La Virgen de Guadalupe en París
Desde que vivo en París, no he dejado de viajar por algunas horas a México, un viaje mágico como si lo hiciera en un tapiz volante. Al menos una vez por año, el 12 de diciembre, asisto a la catedral de Notre-Dame. A unos pasos, voy a pie. En la realidad, estoy en París, pero durante algunas horas se convierte en una parcela del territorio mexicano porque, cada 12 de diciembre, una celebración cargada de emoción tiene lugar en un altar, consagrado a la Virgen de Guadalupe. Es al mismo tiempo un oficio religioso, una ceremonia del recuerdo, un acto de fidelidad, los encuentros entre amigos, una fiesta pagana al son de las trompetas y de los mariachis.
En un altar lateral, sin duda difícil y caramente obtenido por el grupo de exiliados porfiristas que decidieron erigirle esta capilla, con su corona de oro masivo, la figura de la Virgen mexicana reina en la catedral francesa: ninguna otra virgen, Cristo, arcángel ni santo goza de tantas veladoras día tras día. ¿Devoción o generosidad mexicana, y latinoamericana? Una vez más, puede verse la prueba del gusto irresistible de los mexicanos por el placer del gasto, pero es igualmente probable que la compra de una veladora en este lugar y su ofrenda a la Virgen de Guadalupe constituya un acto simbólico para el viajero que establece así la intimidad de un lazo de amor con el país del que está separado.
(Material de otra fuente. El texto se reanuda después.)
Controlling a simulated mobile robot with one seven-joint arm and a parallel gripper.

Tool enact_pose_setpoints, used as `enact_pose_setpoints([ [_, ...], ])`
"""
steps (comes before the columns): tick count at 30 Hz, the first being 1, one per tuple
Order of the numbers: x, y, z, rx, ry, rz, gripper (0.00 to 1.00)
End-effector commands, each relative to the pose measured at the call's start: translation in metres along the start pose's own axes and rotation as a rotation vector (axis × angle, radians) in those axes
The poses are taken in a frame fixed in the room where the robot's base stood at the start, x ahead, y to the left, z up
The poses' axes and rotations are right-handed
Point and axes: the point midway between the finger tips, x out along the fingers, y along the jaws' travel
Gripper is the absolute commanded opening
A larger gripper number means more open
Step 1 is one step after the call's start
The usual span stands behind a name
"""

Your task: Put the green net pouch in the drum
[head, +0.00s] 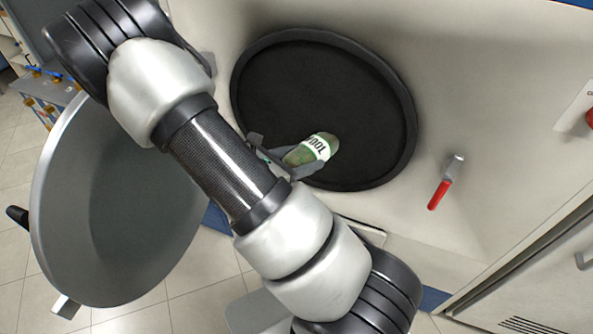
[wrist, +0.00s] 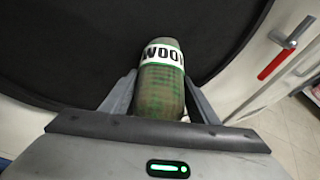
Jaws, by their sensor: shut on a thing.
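The green net pouch (head: 303,154) has a white band with "WOOL" lettering, partly cut off. My gripper (head: 289,163) is shut on it. In the wrist view the pouch (wrist: 161,88) sits between the two fingers of my gripper (wrist: 160,92), its banded end pointing away. The drum (head: 320,100) is the dark round opening in the pale machine front. In the head view the pouch overlaps the lower part of the opening. I cannot tell how deep it is relative to the rim. My arm hides the opening's lower left edge.
The round grey door (head: 105,215) stands open at the left of the opening. A lever with a red handle (head: 440,190) sticks out of the front at the right. Tiled floor lies below. A blue-topped rack (head: 50,95) stands at the far left.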

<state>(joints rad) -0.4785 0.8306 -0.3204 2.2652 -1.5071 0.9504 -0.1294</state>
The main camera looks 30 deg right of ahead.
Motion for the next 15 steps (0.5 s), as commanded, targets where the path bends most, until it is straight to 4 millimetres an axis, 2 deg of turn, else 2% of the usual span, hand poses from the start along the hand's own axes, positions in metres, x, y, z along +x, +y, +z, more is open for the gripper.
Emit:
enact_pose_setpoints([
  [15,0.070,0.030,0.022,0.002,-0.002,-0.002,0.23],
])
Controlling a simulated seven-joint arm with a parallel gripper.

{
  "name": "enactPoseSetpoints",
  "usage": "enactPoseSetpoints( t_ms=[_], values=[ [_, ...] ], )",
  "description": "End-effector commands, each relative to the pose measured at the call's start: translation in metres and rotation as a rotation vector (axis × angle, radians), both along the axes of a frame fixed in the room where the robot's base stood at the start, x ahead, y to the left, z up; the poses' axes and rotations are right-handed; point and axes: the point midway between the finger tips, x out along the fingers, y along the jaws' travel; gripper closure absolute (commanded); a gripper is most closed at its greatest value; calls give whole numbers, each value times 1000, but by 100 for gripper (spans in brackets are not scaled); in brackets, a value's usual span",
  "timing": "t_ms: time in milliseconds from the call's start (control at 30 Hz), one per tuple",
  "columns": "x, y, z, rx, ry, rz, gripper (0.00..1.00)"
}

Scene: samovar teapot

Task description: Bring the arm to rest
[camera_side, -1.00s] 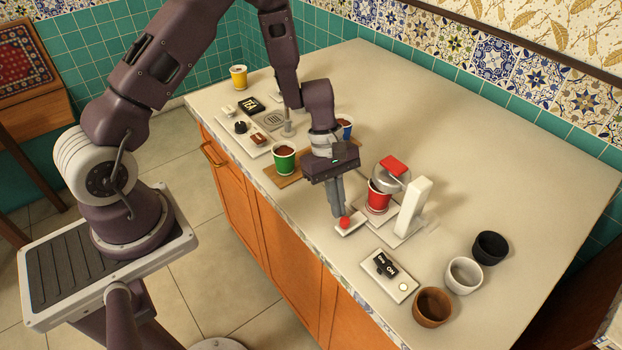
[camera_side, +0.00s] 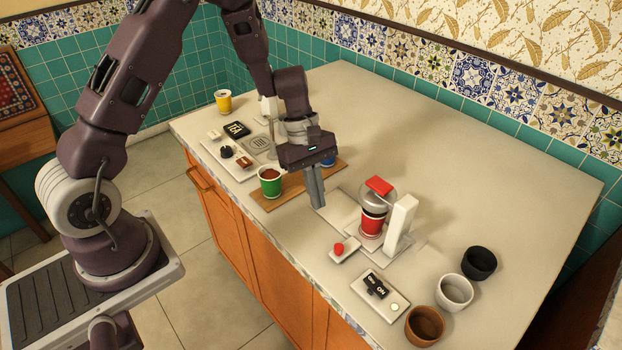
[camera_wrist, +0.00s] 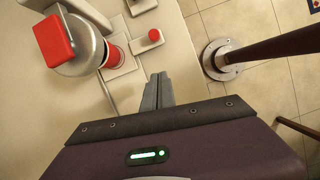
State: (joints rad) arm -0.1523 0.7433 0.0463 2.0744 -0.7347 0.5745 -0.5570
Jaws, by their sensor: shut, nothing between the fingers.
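My gripper (camera_side: 317,192) is shut and empty, pointing down above the counter between the green cup and the white dispenser stand. In the wrist view its closed fingers (camera_wrist: 156,92) point toward a red button on a white base. The red button (camera_side: 339,248) sits apart from the fingers, to their lower right in the side view; it also shows in the wrist view (camera_wrist: 154,35).
A red cup (camera_side: 372,224) stands under a silver lid with a red top (camera_side: 379,186), beside a white post (camera_side: 401,222). A green cup (camera_side: 270,182) stands on a wooden board (camera_side: 293,190). An ON switch panel (camera_side: 380,296) and bowls (camera_side: 455,292) are at right.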

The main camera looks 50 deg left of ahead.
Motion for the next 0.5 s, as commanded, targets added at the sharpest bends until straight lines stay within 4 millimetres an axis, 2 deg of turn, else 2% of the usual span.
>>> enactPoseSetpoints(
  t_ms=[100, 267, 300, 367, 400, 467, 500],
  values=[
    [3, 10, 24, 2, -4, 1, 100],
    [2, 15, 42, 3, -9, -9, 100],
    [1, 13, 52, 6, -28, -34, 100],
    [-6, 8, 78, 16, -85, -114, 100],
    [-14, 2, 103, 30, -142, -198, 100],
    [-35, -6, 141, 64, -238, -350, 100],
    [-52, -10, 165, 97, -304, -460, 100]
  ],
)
Porque, desde luego, si el fervor cuenta mucho, culto y veneración pueden ser limitados por necesidades o inclinaciones de economías y ahorros. Maupassant y Balzac, entre otros grandes autores, escribieron obras maestras sobre la avaricia: Gobseck agoniza mirando su oro, los costales de café y harina enmohecidos, los quesos holandeses que se pudren. En México, Rulfo narra cómo Pedro Páramo decide dejarse morir y abandonar a su suerte a Comala, arruinándola, para hacerla pagar una noche de fiesta que debió ser de duelo por la muerte de Susana Sanjuan.
A las misas en honor de la Virgen de Guadalupe, en aquellos primeros años de mi estancia en París, asistíamos una cincuentena de personas en ese altar lateral. Nos conocíamos todos, al menos de nombre. Eramos enterados de la hora gracias al “teléfono árabe”, es decir, la comunicación de un amigo o un conocido a otro, de oídas. De la embajada, no recuerdo a nadie, al menos en esos primeros años: la separación entre el Estado y el clero parecía aún vigente. Elena Garro, Helenita Paz, Daniel Leyva, Mariano Flores Castro en secreto, Alberto Gironella, Carmen Parra, Mercedes Iturbe más ostensible, otros amigos. Un sacerdote decía la misa y los mariachis cantaban otras canciones distintas a La Guadalupana.
Las Mañanitas, Cielito lindo, Yo soy el rey se escuchaban en eco, ahí, con una sonoridad que sólo puede dar la arquitectura de la catedral francesa, mientras caminaban, cantando y tocando sus guitarras, trompetas, tambores, un violín a veces, por el paseo central, de espaldas a los altares, hacia los portones de Notre-Dame. Una vez afuera de la catedral, comenzaba la fiesta pagana: los mariachis cantaban lo que pedía el público: las rancheras “llegadoras”, los boleros que confiesan pecados, los corridos que exaltan criminales. Las botellas de tequila circulaban de mano en mano, sin que nadie supiese quién las ofrecía. El frío, helado, terminaba la fiesta, pero la Virgen de Guadalupe había sido celebrada como se debe en México y en Francia.
No puedo dejar de mencionar a Yuriria García Iturriaga como la organizadora de muchos de esos 12 de diciembre, antes de que se volviera la misa solemne actual, cantada por tres sacerdotes, con un sermón políticamente correcto que dura tanto como su lucimiento lo exige, la Guadalupana cantada por un público que ahora ocupa el espacio central de Notre-Dame, público anónimo, turistas, curiosos, qué sé yo.
Afuera cantaban: “Cuando te hablen de amor y de ilusiones…”, “No quiero ni volver a oír tu nombre…” La política incorrecta era una pasión.